In the recent past, growing China’s engagement in the Indian sub-continent in particular and its growing footprint in global affairs in general categorically reveals its overarching strategy to expand its global influence. The main force behind this move is, of course, its remarkable economic growth that it has accomplished in the last three decades.

The ongoing decline in the role of the US as a global super power has only afforded China an opportunity to present itself as a reliable alternative model with its own set of values—its “core national interests” namely, territorial integrity, One China policy, and the Chinese party-state governance model. Leveraging on its fiscal strength it has simultaneously funded infrastructure projects in smaller countries located in Africa and the Asian sub-continent, which incidentally minimizes its suffering from any trade disputes—should they arise at a later date—while maximizing its ability to inflict serious economic damage on the host countries.

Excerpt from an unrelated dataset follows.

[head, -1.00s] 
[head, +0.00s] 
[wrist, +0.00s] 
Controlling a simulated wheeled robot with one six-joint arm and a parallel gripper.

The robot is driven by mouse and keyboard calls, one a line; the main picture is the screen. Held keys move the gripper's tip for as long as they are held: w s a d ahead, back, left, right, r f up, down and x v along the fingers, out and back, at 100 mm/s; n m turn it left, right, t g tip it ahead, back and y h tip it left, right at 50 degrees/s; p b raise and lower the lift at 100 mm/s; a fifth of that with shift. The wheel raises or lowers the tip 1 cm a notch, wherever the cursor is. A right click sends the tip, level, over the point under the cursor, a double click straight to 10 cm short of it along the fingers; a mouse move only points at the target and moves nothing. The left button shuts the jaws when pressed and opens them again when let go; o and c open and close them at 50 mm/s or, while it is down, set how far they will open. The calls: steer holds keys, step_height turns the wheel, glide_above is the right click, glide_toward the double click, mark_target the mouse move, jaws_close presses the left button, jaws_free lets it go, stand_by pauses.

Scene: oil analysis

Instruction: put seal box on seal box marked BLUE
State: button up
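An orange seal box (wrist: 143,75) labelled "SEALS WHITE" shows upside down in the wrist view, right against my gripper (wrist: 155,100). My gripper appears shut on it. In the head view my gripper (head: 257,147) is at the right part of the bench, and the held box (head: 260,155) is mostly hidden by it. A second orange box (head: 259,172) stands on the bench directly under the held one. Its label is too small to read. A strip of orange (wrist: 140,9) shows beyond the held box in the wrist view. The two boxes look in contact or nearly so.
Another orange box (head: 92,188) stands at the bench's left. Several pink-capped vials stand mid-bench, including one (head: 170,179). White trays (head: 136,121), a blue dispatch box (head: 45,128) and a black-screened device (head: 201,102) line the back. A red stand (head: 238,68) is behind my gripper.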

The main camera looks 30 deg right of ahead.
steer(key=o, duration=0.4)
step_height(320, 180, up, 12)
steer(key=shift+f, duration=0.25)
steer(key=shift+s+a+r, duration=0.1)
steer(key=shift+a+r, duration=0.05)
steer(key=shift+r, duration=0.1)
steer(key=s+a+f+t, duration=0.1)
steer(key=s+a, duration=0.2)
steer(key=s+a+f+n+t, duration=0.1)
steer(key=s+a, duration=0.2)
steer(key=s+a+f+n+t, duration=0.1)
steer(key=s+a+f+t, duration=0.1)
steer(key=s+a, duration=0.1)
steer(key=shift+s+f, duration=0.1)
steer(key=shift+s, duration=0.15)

This strategy has indeed helped China’s political system to fan the nationalist sentiment domestically. And this in turn helped its political leadership to consolidate its party-state governance model that facilitated the leadership to get away with no democratic accountability which incidentally bestowed on its leadership additional strategic options such as faster and quieter mobilization of resources—both men and material with ease unlike in the democratic countries.

Its place in the United Nations Security Council as its permanent member has bestowed on it significant clout which it is using to advance its geo-political interests very shrewdly. Additionally, it is also building up new institutions with a hope to ultimately act as their head. And this cumulative strength is being used by it to offer opportunistic support or to deny it as it suits its strategic options—as for instance offering support to Pakistan on Kashmir issue and blocking a proposal much sought by India at the United Nations to designate Jaish-e-Mohammad chief Masood Azhar as a global terrorist four times.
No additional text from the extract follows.